Rivian reported its biggest quarterly earnings beat to date in the first quarter of 2026, cutting its loss to 33 cents a share from the 60 cents Wall Street expected, and it said saleable R2 production has begun. The results gave investors a cleaner view of a company that is trying to prove it can grow beyond a niche electric-vehicle maker and into a business with a broader manufacturing base.
The numbers were not the only reason the quarter mattered. Rivian also said deliveries rose 20% year over year, while software and services generated $181 million in gross profit, a figure that underscores how much the company is leaning on more than vehicle sales alone. Shares were trading at $16.95 on June 1, after a long stretch in which the stock had already climbed about 68.65% from prior November 2024 coverage that highlighted the R2 pipeline, Volkswagen backing and the chance to take share in the mass-market EV market.
That backdrop helps explain why the market should have paid closer attention to what Rivian disclosed in Q1 2026. The company received a $1 billion investment from Volkswagen, secured a 50,000-vehicle autonomous mobility agreement with Uber and restructured its Department of Energy loan facility, a combination that strengthens the balance sheet and broadens the commercial story at the same time. Rivian, which develops, manufactures and sells category-defining electric vehicles, is emerging from a pivotal stretch with what looks like its strongest operating position since going public.
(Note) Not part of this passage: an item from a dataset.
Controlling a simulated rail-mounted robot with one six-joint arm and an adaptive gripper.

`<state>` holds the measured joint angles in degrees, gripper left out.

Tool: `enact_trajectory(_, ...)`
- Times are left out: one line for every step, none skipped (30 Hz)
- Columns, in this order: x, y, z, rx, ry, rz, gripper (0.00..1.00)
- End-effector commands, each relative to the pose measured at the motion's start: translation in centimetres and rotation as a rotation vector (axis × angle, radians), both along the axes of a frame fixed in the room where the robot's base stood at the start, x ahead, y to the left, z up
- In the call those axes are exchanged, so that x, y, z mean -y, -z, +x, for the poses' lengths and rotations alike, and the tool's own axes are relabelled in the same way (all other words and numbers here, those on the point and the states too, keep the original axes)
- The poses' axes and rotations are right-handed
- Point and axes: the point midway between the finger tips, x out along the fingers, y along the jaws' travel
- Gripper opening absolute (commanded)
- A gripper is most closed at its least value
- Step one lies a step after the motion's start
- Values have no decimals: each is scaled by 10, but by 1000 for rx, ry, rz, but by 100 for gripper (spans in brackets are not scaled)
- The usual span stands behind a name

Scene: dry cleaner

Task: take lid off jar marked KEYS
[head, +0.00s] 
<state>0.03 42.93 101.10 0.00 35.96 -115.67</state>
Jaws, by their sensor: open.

Still, the most important part of the quarter may be the part that is easiest to underestimate: saleable R2 production has started, but meaningful volumes are still ahead. The R2 is Rivian’s lower-cost SUV aimed at the mass market, and management expects it to reach positive gross margins within a few quarters of scaling to the levels the company needs. That leaves investors with a more immediate question than the earnings beat alone can answer — how quickly Rivian can turn a promising launch into real production volume without losing the margin progress it is now promising.
For now, the quarter suggests Rivian is no longer just talking about a next act. It has begun it, and the next test is whether the R2 can move from the line to the scale the business needs fast enough to matter.